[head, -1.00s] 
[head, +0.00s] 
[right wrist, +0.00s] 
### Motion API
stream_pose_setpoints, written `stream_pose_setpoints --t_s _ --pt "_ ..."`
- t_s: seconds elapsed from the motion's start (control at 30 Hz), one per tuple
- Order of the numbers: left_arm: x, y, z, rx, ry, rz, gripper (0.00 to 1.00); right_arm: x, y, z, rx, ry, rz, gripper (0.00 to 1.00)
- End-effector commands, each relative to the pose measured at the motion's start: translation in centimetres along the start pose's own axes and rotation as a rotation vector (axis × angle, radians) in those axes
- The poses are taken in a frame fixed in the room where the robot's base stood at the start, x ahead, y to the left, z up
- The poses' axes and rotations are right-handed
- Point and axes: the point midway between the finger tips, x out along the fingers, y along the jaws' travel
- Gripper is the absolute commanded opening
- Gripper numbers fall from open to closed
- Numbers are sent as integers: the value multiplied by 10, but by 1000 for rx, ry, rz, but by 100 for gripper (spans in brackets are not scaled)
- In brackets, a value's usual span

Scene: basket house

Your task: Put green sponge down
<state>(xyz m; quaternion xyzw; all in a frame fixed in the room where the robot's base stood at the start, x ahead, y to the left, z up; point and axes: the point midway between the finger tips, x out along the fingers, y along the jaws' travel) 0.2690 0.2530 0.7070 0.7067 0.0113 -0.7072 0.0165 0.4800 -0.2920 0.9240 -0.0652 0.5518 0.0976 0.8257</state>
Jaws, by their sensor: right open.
= = =
Type the whole listing again, unaltered.

[head, -1.00s] 
[head, +0.00s] 
[right wrist, +0.00s] 
### Motion API
stream_pose_setpoints, written `stream_pose_setpoints --t_s _ --pt "_ ..."`
- t_s: seconds elapsed from the motion's start (control at 30 Hz), one per tuple
- Order of the numbers: left_arm: x, y, z, rx, ry, rz, gripper (0.00 to 1.00); right_arm: x, y, z, rx, ry, rz, gripper (0.00 to 1.00)
- End-effector commands, each relative to the pose measured at the motion's start: translation in centimetres along the start pose's own axes and rotation as a rotation vector (axis × angle, radians) in those axes
- The poses are taken in a frame fixed in the room where the robot's base stood at the start, x ahead, y to the left, z up
- The poses' axes and rotations are right-handed
- Point and axes: the point midway between the finger tips, x out along the fingers, y along the jaws' travel
- Gripper is the absolute commanded opening
- Gripper numbers fall from open to closed
- Numbers are sent as integers: the value multiplied by 10, but by 1000 for rx, ry, rz, but by 100 for gripper (spans in brackets are not scaled)
- In brackets, a value's usual span

Scene: basket house

Your task: Put green sponge down
<state>(xyz m; quaternion xyzw; all in a frame fixed in the room where the robot's base stood at the start, x ahead, y to the left, z up; point and axes: the point midway between the finger tips, x out along the fingers, y along the jaws' travel) 0.2690 0.2530 0.7070 0.7067 0.0113 -0.7072 0.0165 0.4800 -0.2920 0.9240 -0.0652 0.5518 0.0976 0.8257</state>
Jaws, by their sensor: right open.

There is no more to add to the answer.